E&C Republicans Press FDA Again for Information Regarding Foreign Inspection Program
Washington, D.C. — In a new letter to Food and Drug Administration (FDA) Commissioner Robert Califf, House Energy and Commerce Committee Chair Cathy McMorris Rodgers (R-WA), Subcommittee on Health Chair Brett Guthrie (R-KY), and Subcommittee on Oversight and Investigations Chair Morgan Griffith (R-VA) are pressing for more information regarding the agency’s foreign drug inspection program.
The letter continues the Committee’s investigation into FDA inspection practices, which include a July 18, 2023, letter, a December 13, 2023, letter, and a February 6, 2024, oversight hearing at which the FDA declined to make an official available to testify.
BACKGROUND:
In the letter, the Members discuss the Committee’s analysis of FDA inspection outcomes in India and China from January 2014 to April 2024, limiting its review to inspectors with ten or more inspections in either China or India.
EXCERPT OF THE ANALYSIS:
“The results of this analysis were surprising, revealing tremendous variation in inspection outcomes.

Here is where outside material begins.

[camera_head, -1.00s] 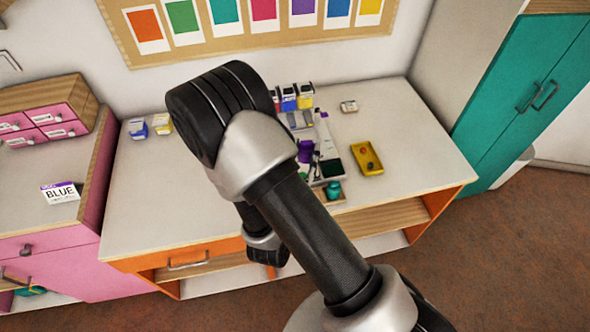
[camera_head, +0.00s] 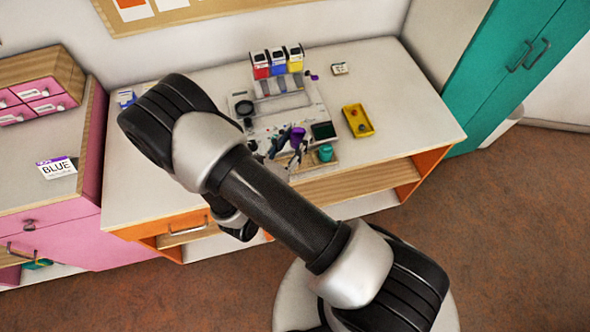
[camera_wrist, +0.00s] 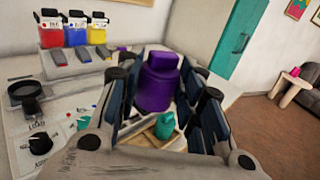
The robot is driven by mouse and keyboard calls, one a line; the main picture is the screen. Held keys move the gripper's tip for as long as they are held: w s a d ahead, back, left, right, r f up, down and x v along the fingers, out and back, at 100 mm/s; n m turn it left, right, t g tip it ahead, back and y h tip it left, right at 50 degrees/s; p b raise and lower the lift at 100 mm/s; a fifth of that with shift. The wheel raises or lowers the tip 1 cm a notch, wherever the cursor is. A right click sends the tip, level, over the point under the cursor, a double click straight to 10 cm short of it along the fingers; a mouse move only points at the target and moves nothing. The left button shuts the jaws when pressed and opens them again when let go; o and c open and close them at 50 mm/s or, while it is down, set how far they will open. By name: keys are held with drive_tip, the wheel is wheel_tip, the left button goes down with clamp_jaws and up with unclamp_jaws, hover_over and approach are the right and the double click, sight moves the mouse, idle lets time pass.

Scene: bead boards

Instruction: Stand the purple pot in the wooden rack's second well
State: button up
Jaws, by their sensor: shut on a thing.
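The purple pot (camera_wrist: 157,85) is upright between the dark finger pads of my gripper (camera_wrist: 157,92) in the wrist view. My gripper is shut on it. In the head view the purple pot (camera_head: 298,138) and my gripper (camera_head: 288,147) are small, near the front edge of the workbench. The wooden rack (camera_wrist: 137,133) shows below and behind the pot, partly hidden by my gripper. A teal pot (camera_wrist: 165,125) stands in it and also shows in the head view (camera_head: 326,152), right of the purple pot. I cannot make out the separate wells clearly.
A pale machine with a dark knob (camera_wrist: 38,142) and a round dark ring (camera_wrist: 27,93) lies left of my gripper. Red, yellow and blue containers (camera_head: 277,62) stand at its back. A yellow tray (camera_head: 357,121) is to the right. The bench's right end is mostly clear.

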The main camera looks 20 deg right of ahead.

Some FDA inspectors found compliance issues during all or almost all of their inspections. Other inspectors rarely reported finding a single compliance issue. Two inspectors never found a single compliance issue over the course of a combined 24 inspections in India. Another inspector found zero compliance issues in 20 out of 23 inspections (85 percent) in China while finding compliance issues with almost half of domestic inspections during the same period. These are unusual inspection outcomes, the opposite of what would be expected given the widely reported failures in quality control and lack of adherence to current good manufacturing techniques by drug manufacturing facilities in China and India.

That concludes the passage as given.